Na semana passada, foi aberto um concurso público para a reabilitação do Campo do Tarrafal, inserido no Plano Nacional de Reabilitação de Edifícios Históricos e Religiosos, traçado pelo Ministério da Cultura e das Indústrias Criativas de Cabo Verde. O concurso está aberto até 5 de dezembro, e a intervenção, que deverá ter um prazo de execução máximo de oito meses, está orçada em 35 milhões de escudos (perto de 320 mil euros).
Já fora de Chão Bom, na modesta vila piscatória do Tarrafal, a pequena praia é o principal atrativo. É gabada como a melhor praia de Santiago pelos habitantes. As águas mornas e a areia branca fazem-na apetecível face ao calor que assola a ilha.
Boavista, o colo das tartarugas
A Boavista assume-se um imenso deserto de areia fina branca e extensas praias de água azul. É um destino de sol e mar, com uma oferta consolidada de resorts all inclusive.
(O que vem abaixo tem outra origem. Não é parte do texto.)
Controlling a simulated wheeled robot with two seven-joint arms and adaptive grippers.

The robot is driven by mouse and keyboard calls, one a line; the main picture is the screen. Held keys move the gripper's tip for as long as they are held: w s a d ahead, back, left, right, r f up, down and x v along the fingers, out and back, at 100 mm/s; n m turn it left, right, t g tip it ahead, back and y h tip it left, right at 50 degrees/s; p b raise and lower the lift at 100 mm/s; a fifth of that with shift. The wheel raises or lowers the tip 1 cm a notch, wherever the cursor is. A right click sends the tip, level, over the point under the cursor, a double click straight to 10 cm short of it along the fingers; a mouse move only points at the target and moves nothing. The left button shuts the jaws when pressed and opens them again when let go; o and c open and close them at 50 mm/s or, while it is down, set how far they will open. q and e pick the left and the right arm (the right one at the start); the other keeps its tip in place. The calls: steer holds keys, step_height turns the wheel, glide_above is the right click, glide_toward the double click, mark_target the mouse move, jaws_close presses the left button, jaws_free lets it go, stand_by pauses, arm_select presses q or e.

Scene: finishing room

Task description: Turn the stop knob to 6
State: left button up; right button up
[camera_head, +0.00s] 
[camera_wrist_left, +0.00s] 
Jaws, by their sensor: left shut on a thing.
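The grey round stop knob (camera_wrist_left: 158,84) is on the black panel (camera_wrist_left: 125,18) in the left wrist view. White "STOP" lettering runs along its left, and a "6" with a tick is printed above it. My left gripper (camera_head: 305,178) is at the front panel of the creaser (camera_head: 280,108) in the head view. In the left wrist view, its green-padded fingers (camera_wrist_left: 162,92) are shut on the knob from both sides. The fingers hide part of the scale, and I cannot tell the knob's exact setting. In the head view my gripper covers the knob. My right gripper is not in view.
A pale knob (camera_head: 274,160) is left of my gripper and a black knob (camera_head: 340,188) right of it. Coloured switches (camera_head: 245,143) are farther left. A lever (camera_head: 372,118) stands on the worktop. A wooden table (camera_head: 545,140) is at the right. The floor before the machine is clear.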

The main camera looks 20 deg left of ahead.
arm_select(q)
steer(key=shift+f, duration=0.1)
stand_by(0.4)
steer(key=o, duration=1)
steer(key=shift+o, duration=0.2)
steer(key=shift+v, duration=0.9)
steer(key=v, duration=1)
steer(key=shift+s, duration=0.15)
Sal Rei é o centro urbano da ilha, ainda pouco desenvolvido, onde vivem perto de dois mil habitantes. É dentro dos hotéis que o quotidiano dos turistas se desenrola, entre as piscinas, a praia, e as várias atividades de entretenimento organizadas pelas unidades. Fora das portas dos resorts, é possível fazer passeios de moto-quatro ou jipe, visitar o Deserto de Viana, fazer snorkeling ou mergulho. A desova das tartarugas é, contudo, a atração principal e imperdível para quem visita a ilha.
Boavista é o terceiro local mais importante, a nível mundial, para esta atividade, sendo ultrapassada apenas pela Flórida (Estados Unidos) e Omã (país da Península Arábica). No ano passado foram registados 124 mil ninhos, sendo a principal espécie a tartaruga comum ou caretta. Há diversas associações e voluntários na Boavista que se dedicam à proteção destes animais. As visitas às praias, durante a noite, onde é possível ver as tartarugas a nidificar, constituem uma forma de angariar fundos para a preservação das espécies. Além de ver as tartarugas adultas a fazer os ninhos, é também possível, muitas vezes, assistir às crias a irromper a areia rumo ao mar. É, sem dúvida, uma noite imperdível e uma das experiências mais ímpares que Cabo Verde oferece.